Les vendanges sont aussi un moment où les classes sociales se confondent :

 

[…] femmes, enfants, maîtres et gens, tout le monde participe à la dive cueillette.

 

Ce passage est peut-être l’un des plus enjoués du roman où même les enfants de Mme de Morsauf sont particulièrement ragaillardis :

 

Jamais ces deux petits êtres, habituellement souffrants et pâles, ne furent plus frais, ni plus roses, ni aussi agissants et remuants que durant cette matinée. Ils babillaient pour babiller, allaient, trottaient, revenaient sans raison apparente ; mais, comme les autres enfants, ils semblaient avoir trop de vie à secouer ; monsieur et madame de Mortsauf ne les avaient jamais vus ainsi. Je redevins enfant avec eux, plus enfant qu’eux peut-être, car j’espérais aussi ma récolte. Nous allâmes par le plus beau temps vers les vignes, et nous y restâmes une demi-journée. Comme nous nous disputions à qui trouverait les plus belles grappes, à qui remplirait plus vite son panier ! C’était des allées et venues des ceps à la mère, il ne se cueillait pas une grappe qu’on ne la lui montrât.

 

Quant à Félix, il semble ravi de ce moment qu’il souhaite garder précisément en mémoire :

 

Je regardai les jolies baies couvertes de fruits rouges, de sinelles et de mûrons ; j’écoutai les cris des enfants, je contemplai la troupe des vendangeuses, la charrette pleine de tonneaux et les hommes chargés de hottes !... Ah ! je gravai tout dans ma mémoire, tout jusqu’au jeune amandier sous lequel elle se tenait, fraîche, colorée, rieuse, sous son ombrelle dépliée. Puis je me mis à cueillir des grappes, à remplir mon panier, à l’aller vider dans le tonneau de vendange avec une application corporelle, silencieuse et soutenue, par une marche lente et mesurée qui laissa mon âme libre.

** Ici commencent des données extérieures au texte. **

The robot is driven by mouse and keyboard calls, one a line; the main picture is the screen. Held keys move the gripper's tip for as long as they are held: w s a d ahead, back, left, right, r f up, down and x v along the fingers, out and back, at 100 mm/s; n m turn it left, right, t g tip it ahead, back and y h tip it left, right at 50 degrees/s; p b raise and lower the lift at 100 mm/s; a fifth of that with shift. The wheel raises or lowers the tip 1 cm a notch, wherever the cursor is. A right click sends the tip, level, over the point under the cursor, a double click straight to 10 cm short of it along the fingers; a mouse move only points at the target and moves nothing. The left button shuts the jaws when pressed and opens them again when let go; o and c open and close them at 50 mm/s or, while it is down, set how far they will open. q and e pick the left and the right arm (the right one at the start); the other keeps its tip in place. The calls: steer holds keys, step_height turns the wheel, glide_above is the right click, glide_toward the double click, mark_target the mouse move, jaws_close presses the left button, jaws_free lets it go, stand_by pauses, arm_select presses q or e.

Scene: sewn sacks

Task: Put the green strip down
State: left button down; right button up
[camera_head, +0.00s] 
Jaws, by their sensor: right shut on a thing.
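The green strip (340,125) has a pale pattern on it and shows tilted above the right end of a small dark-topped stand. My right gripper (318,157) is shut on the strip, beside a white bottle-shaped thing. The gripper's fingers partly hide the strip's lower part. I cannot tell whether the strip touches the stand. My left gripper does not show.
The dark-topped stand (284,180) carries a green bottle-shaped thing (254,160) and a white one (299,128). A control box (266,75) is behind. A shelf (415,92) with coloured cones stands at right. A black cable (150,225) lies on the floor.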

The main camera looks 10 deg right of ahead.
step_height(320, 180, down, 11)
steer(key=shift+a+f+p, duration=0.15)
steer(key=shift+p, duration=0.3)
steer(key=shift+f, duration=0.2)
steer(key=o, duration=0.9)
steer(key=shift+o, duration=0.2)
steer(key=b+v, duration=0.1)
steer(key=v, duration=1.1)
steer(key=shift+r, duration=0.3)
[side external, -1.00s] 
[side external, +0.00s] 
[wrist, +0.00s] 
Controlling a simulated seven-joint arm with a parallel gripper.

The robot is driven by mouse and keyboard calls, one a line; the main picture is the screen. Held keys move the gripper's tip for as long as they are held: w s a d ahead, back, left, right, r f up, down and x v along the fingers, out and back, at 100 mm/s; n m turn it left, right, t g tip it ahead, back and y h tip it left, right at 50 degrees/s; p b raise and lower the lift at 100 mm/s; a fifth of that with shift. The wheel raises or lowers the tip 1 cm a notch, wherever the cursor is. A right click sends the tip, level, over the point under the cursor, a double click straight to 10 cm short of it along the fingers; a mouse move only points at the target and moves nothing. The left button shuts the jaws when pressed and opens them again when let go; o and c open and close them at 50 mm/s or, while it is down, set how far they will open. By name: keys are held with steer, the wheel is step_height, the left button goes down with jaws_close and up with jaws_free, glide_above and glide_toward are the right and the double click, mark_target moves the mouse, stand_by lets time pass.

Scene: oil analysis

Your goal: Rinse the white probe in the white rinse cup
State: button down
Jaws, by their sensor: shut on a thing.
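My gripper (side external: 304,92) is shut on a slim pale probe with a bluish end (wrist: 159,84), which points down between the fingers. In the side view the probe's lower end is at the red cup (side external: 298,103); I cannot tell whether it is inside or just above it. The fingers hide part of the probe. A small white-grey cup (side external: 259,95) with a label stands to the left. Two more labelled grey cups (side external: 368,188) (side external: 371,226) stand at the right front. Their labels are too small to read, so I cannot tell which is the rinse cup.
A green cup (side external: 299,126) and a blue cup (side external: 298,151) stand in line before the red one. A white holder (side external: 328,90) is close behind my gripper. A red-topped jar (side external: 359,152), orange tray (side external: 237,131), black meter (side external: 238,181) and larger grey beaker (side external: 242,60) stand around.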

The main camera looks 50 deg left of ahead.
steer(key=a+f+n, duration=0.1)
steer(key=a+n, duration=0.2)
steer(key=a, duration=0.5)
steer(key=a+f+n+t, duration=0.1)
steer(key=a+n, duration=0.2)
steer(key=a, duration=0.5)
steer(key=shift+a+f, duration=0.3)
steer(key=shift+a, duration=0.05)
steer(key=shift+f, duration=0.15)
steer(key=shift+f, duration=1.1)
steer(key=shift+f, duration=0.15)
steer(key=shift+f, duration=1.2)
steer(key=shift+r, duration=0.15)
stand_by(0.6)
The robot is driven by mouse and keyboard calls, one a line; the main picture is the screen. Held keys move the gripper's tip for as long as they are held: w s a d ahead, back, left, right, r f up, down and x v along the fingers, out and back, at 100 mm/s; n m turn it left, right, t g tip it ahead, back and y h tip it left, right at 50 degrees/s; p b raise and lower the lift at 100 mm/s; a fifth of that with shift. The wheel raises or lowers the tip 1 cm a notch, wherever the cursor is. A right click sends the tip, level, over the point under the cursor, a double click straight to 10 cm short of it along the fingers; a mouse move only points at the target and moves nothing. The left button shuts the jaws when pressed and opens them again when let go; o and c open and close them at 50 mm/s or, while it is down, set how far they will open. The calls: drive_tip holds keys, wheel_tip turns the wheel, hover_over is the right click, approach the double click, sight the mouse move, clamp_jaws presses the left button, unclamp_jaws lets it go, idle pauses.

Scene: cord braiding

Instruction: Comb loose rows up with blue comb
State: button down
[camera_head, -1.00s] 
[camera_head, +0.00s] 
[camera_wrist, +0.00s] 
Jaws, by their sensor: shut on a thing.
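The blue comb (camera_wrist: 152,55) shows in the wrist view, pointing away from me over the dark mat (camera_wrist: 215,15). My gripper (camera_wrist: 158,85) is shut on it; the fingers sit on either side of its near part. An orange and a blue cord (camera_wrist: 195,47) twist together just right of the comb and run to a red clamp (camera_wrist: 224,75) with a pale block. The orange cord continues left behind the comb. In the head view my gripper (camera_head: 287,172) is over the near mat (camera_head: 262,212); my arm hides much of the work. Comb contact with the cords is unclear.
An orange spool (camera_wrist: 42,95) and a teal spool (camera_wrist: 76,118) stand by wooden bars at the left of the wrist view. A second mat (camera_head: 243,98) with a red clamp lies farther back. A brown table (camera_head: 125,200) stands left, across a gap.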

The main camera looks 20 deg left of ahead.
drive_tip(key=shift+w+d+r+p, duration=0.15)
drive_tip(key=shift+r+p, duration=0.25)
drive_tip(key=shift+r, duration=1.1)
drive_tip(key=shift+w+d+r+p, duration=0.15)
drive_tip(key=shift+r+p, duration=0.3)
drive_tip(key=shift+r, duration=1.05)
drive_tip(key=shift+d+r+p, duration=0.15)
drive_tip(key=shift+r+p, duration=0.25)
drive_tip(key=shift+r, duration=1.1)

Je goûtai l’ineffable plaisir d’un travail extérieur qui voiture la vie en réglant le cours de la passion, bien près, sans ce mouvement mécanique, de tout incendier. Je sus combien le labeur uniforme contient de sagesse, et je compris les règles monastiques.

 

LES CLOS DANS LA RÉALITÉ

 

Au 19e siècle, la viticulture était présente sur la commune de Saché, notamment aux Platereaux. Dans les années 1830, cette ferme appartenait aux Margonne. Elle a pu être un lieu d’inspiration des scènes de vendanges du roman.